--- start ---
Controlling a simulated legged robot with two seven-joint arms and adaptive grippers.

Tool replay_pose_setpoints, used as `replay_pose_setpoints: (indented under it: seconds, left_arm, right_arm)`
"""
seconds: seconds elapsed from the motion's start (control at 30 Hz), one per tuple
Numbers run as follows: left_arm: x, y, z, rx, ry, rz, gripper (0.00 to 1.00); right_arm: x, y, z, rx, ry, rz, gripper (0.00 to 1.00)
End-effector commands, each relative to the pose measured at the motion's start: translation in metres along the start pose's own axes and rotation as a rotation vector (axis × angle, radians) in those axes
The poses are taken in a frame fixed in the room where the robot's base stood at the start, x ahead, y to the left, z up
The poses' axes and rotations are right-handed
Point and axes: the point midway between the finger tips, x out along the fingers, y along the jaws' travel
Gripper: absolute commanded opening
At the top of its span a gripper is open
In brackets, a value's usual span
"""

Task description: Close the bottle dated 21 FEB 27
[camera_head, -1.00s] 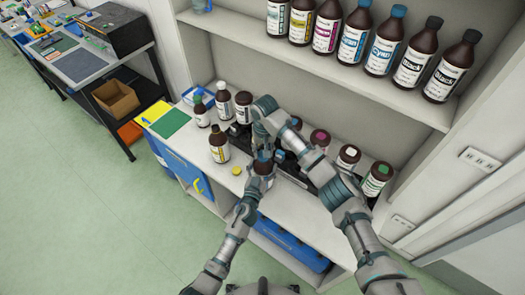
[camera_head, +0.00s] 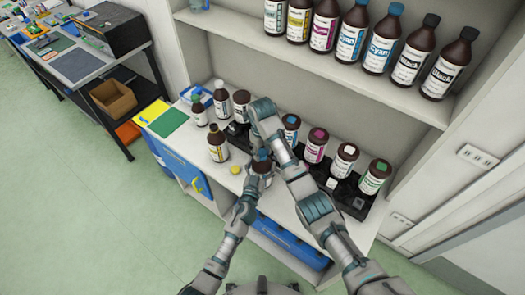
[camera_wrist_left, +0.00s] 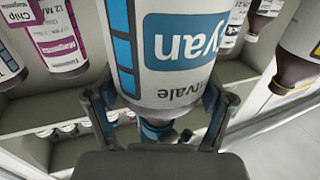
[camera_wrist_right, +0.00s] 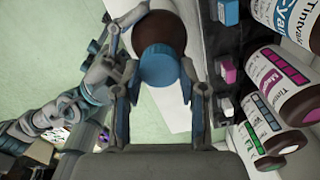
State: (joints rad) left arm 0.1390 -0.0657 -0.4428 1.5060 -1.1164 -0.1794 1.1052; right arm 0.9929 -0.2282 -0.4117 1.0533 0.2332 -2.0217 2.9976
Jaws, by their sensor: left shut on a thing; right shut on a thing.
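In the head view this bottle (camera_head: 262,168) is upright near the shelf's front edge. A blue cap (camera_wrist_right: 160,66) is at its top in the right wrist view. My right gripper (camera_wrist_right: 160,85) is shut on this blue cap, with a finger on each side. I cannot tell whether the cap is seated on the neck. No date is readable in these views.
A black rack (camera_head: 352,197) holds several bottles with coloured caps to the right. A yellow cap (camera_head: 236,170) lies on the counter beside a brown bottle (camera_head: 218,145). More bottles stand at the back left and on the upper shelf (camera_head: 300,58). A green mat (camera_head: 170,123) lies at the left.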

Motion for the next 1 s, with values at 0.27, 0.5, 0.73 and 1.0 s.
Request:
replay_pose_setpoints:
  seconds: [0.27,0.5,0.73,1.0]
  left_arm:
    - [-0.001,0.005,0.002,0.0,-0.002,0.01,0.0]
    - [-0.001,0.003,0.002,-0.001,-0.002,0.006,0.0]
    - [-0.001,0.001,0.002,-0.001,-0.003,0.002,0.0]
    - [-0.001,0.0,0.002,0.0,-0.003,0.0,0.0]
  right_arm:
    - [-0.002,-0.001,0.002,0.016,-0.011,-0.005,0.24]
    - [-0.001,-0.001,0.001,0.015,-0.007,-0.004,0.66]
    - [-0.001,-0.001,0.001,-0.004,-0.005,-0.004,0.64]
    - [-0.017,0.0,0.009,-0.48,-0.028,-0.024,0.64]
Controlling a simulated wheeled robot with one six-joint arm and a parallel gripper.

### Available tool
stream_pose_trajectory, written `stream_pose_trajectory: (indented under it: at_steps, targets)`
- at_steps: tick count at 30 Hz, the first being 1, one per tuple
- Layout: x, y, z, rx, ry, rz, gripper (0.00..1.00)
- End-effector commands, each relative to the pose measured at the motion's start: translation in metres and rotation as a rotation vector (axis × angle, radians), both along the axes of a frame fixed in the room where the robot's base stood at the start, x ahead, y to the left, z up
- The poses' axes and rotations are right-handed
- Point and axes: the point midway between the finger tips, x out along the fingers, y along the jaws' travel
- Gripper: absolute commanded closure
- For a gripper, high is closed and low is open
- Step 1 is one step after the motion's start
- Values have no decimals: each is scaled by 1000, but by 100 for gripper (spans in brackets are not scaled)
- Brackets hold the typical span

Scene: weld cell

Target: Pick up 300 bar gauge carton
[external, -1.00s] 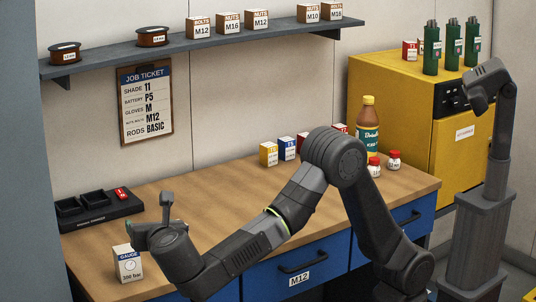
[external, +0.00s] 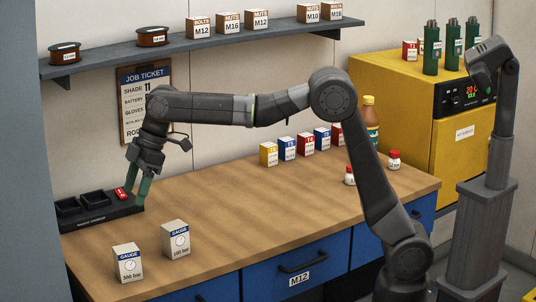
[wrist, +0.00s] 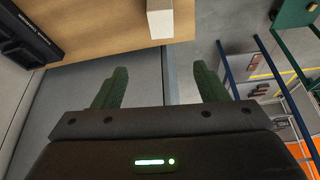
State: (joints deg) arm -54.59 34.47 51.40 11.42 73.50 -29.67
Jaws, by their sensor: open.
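The 300 bar gauge carton (external: 129,263), white with a blue GAUGE band and a dial picture, stands upright at the table's front left. A similar 100 bar gauge carton (external: 176,240) stands just right of it and farther back. My gripper (external: 138,192) hangs fingers down behind both cartons, beside the right end of the black tray. In the wrist view my gripper (wrist: 160,86) shows two green fingers spread apart with nothing between them. A pale carton (wrist: 160,20) shows beyond them at the top; its label cannot be read.
The black tray (external: 105,222) with a red item (external: 122,193) lies at the table's left end. The table's middle is clear. A shelf (external: 200,48) runs above.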

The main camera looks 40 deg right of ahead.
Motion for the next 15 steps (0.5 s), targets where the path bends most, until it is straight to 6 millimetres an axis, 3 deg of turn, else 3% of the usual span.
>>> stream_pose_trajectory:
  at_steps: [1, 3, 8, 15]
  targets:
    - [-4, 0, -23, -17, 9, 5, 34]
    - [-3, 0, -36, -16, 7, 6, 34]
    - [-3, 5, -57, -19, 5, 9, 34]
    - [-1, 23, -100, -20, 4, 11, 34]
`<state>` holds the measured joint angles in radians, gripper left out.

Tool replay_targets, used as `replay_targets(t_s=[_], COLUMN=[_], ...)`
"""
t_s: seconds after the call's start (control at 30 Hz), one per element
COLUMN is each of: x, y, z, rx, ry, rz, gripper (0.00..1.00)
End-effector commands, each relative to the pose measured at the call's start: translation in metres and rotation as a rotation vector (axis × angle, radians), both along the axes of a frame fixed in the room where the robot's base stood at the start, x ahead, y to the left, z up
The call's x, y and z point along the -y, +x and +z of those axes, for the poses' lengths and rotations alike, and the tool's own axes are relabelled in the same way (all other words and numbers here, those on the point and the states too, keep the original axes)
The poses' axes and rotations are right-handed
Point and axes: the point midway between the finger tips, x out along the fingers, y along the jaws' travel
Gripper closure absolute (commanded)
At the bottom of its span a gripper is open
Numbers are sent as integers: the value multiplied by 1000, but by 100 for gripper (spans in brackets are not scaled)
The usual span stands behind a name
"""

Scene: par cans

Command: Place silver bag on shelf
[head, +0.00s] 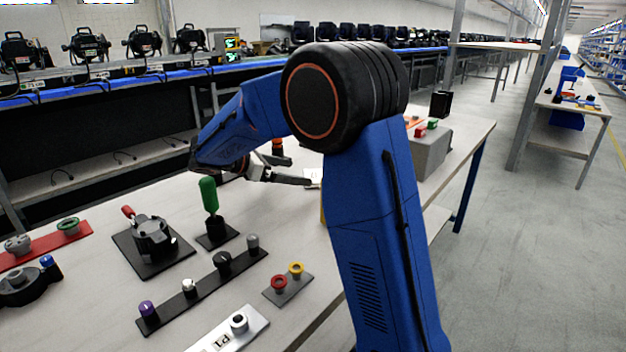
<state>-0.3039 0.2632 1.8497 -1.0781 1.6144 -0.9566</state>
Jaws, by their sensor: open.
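I cannot make out a silver bag in this view. A small whitish item (314,178) shows beside my gripper's lower finger, partly hidden by my arm; I cannot tell what it is. My gripper (298,170) is open above the far part of the table, its finger close to that item; I cannot tell if they touch. A blue-edged shelf (100,82) with black par cans (88,46) runs behind the table. A metal shelf unit (500,45) stands at the back right.
The pale table (300,245) holds a green-handled lever (209,195), a black rotary switch (151,240), a knob strip (200,292), a red-and-yellow button plate (288,284) and a grey box (432,153). My blue arm hides the table's middle right. Open floor lies right.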

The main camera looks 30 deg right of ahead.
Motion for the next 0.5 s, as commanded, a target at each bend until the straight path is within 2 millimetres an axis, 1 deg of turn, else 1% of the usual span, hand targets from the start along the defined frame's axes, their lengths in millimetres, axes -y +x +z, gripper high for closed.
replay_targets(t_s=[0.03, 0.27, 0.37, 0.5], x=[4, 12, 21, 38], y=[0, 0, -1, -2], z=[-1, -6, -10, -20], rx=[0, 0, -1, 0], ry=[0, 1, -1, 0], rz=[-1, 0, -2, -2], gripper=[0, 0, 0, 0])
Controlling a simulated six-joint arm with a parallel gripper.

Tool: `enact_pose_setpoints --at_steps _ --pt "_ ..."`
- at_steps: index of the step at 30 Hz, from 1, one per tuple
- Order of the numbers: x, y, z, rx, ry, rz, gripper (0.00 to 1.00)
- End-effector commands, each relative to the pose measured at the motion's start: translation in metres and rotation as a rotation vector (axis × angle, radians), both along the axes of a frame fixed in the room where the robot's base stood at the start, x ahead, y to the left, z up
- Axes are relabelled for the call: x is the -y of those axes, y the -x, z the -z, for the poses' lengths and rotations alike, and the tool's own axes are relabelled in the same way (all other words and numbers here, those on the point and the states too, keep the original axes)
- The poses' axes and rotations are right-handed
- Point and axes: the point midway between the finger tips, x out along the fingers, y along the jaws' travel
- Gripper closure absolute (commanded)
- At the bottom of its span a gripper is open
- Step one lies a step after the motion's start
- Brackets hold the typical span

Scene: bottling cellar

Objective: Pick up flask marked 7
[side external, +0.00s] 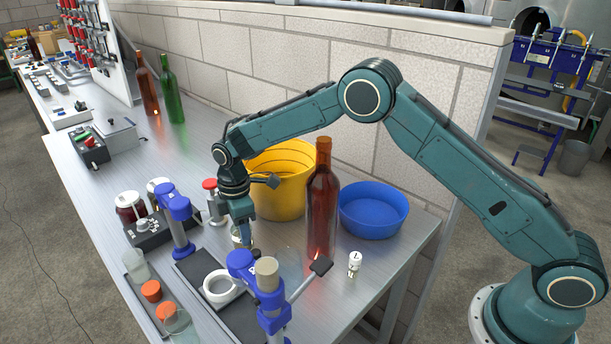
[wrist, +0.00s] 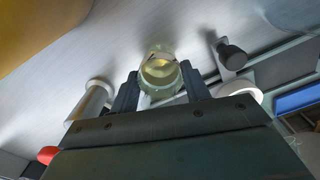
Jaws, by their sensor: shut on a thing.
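My gripper (side external: 243,226) points down over the bench, near the front of the yellow bucket. It is shut on a small clear glass flask (wrist: 160,68) with pale yellowish contents, seen between the two fingers (wrist: 160,84) in the wrist view. In the side view the flask is mostly hidden by the fingers, low near the bench top. I cannot tell whether it touches the surface. No number 7 can be read on it.
A yellow bucket (side external: 281,190), an amber bottle (side external: 322,212) and a blue basin (side external: 372,211) stand close to my gripper. Blue clamp stands (side external: 178,222), a white ring (side external: 221,287) and a small white item (side external: 354,264) are nearby. Glassware with orange stoppers (side external: 151,291) is front left.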

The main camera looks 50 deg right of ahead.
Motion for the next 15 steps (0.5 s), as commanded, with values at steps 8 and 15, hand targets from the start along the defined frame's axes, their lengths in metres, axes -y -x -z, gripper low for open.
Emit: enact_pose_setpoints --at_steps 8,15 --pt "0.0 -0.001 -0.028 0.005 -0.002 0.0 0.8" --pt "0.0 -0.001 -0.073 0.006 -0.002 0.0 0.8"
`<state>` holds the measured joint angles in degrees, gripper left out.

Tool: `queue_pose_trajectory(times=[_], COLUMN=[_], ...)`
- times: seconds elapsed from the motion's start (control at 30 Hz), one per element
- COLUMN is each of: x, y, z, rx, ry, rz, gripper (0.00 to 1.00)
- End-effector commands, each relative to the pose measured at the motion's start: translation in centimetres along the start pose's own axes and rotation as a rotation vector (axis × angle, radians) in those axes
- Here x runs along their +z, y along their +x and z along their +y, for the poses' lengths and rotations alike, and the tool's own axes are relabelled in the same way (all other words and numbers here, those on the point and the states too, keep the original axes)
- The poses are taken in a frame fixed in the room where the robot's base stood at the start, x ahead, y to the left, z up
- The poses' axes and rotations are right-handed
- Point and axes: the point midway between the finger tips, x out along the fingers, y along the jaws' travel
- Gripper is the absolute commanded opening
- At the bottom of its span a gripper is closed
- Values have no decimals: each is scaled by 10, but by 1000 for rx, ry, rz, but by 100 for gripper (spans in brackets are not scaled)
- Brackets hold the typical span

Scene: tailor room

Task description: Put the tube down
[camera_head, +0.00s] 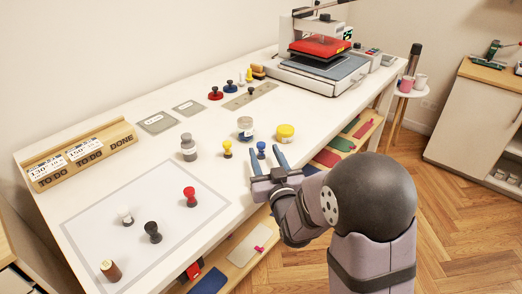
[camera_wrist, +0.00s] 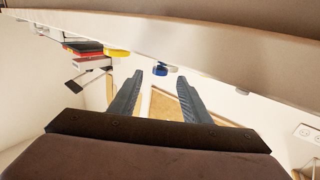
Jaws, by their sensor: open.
--- end ---
• _Work to do_:
From the line that has "- Gripper: absolute commanded closure" through the line that has "[external, -1.00s]", reproduce each line exactly as it stands and nothing else; do not include any pictures.

• _Response for this exercise_:
- Gripper: absolute commanded closure
- For a gripper, high is closed and low is open
- Step 1 is one step after the motion's start
- Values have no decimals: each is scaled by 1000, but by 100 for gripper (spans in brackets are not scaled)
- Brackets hold the typical span

Scene: weld cell

Target: Pick up 300 bar gauge carton
[external, -1.00s] 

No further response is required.